The relative advantages of the rural economy were not evenly distributed. In addition to men holding more good jobs than women, white workers held more good jobs than Latino/a and Black workers. While white workers in rural areas had a 53-percent likelihood of earning middle-class wages nationwide, Latino/a workers in rural areas had only a 37-percent likelihood and Black workers had only a 34-percent likelihood. There were geographical variations, too. Rural workers had a 56-percent likelihood of having a good job in the Northeast and Midwest, according to the analysis, compared to a 48-percent likelihood in the West and South, even though the largest concentration of rural good jobs — 39 percent — is located in the South. (The Midwest has 36 percent.)
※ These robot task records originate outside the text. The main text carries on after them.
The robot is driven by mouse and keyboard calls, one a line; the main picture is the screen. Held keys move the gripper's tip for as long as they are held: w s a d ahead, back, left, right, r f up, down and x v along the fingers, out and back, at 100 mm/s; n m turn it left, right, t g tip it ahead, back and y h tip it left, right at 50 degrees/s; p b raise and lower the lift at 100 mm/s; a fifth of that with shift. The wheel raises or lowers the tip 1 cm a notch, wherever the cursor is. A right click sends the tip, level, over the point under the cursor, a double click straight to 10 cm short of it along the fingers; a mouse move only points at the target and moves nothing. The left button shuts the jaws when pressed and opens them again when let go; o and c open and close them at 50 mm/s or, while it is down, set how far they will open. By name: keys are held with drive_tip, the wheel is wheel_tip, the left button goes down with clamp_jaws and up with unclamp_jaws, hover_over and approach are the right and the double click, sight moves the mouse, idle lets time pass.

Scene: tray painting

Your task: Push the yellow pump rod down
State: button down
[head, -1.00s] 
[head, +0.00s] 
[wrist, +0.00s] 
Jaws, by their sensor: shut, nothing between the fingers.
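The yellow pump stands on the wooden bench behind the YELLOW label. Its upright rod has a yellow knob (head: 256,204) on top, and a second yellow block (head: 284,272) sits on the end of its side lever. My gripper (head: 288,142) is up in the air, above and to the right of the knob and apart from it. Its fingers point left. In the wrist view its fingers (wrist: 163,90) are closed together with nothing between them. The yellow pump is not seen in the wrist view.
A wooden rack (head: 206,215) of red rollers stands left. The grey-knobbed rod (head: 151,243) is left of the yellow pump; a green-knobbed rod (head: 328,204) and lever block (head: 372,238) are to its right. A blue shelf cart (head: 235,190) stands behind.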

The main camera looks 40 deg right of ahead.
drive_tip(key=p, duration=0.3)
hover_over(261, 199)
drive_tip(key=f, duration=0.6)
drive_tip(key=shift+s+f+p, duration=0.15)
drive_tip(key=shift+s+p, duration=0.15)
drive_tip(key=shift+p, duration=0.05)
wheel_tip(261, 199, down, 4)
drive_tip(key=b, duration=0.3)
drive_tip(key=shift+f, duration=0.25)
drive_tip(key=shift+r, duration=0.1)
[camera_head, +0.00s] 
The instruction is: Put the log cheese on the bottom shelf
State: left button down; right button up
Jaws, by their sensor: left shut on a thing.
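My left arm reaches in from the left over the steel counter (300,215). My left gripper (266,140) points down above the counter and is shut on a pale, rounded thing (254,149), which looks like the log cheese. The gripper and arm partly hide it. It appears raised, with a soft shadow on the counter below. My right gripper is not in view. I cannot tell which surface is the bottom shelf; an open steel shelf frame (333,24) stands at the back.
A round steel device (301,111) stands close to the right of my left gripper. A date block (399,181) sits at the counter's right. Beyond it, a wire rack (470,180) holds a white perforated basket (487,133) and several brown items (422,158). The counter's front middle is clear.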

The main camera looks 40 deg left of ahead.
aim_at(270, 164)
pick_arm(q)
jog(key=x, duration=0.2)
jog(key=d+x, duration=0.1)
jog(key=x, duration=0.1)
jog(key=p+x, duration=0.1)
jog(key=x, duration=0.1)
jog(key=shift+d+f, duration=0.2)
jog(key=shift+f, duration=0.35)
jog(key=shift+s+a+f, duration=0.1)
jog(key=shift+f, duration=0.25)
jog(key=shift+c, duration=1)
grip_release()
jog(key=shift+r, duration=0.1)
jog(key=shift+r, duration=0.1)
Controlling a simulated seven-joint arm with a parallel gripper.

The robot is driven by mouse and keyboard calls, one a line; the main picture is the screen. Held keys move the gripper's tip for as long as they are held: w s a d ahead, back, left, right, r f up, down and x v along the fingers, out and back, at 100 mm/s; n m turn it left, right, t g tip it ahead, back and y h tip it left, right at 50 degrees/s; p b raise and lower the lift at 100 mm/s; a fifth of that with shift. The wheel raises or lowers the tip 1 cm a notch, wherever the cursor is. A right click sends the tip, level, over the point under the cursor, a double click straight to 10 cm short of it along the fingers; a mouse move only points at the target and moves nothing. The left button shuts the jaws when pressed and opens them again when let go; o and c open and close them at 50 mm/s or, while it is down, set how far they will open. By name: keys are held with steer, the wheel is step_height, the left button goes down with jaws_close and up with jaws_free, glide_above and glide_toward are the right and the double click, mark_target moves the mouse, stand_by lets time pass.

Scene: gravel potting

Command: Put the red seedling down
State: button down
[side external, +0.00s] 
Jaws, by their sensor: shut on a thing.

The unequal distribution of middle-class work arises, in part, from other inequities, says Mary Alice McCarthy, the founder and senior director of the Center on Education and Labor at the New America Foundation, a nonprofit policy group. One reason there are more jobs for workers without college degrees in the Northeast and Midwest, she says, is “because this is an area in which there were a lot of organizations representing working-class interests, there were higher rates of unionization. In the South, in the Southeast, specifically, and then also in the Southwest, we’re seeing the legacy of the complete absence of worker power, worker voice.”
These good jobs can help workers support their families right out of high school, but many of them come with limited futures — they involve manual labor that can take a toll on the body and are often dependent on economic whims. The report comes with extensive recommendations for colleges to improve outcomes for rural Americans, including more and better counseling, allowing more community colleges to offer bachelor’s degrees, and improved work-force training.
The labor force itself isn’t getting bigger, Van Der Werf notes, but employers are crying out about skills shortages. The rural job market may be unexpectedly competing with colleges, but it also offers them an opportunity.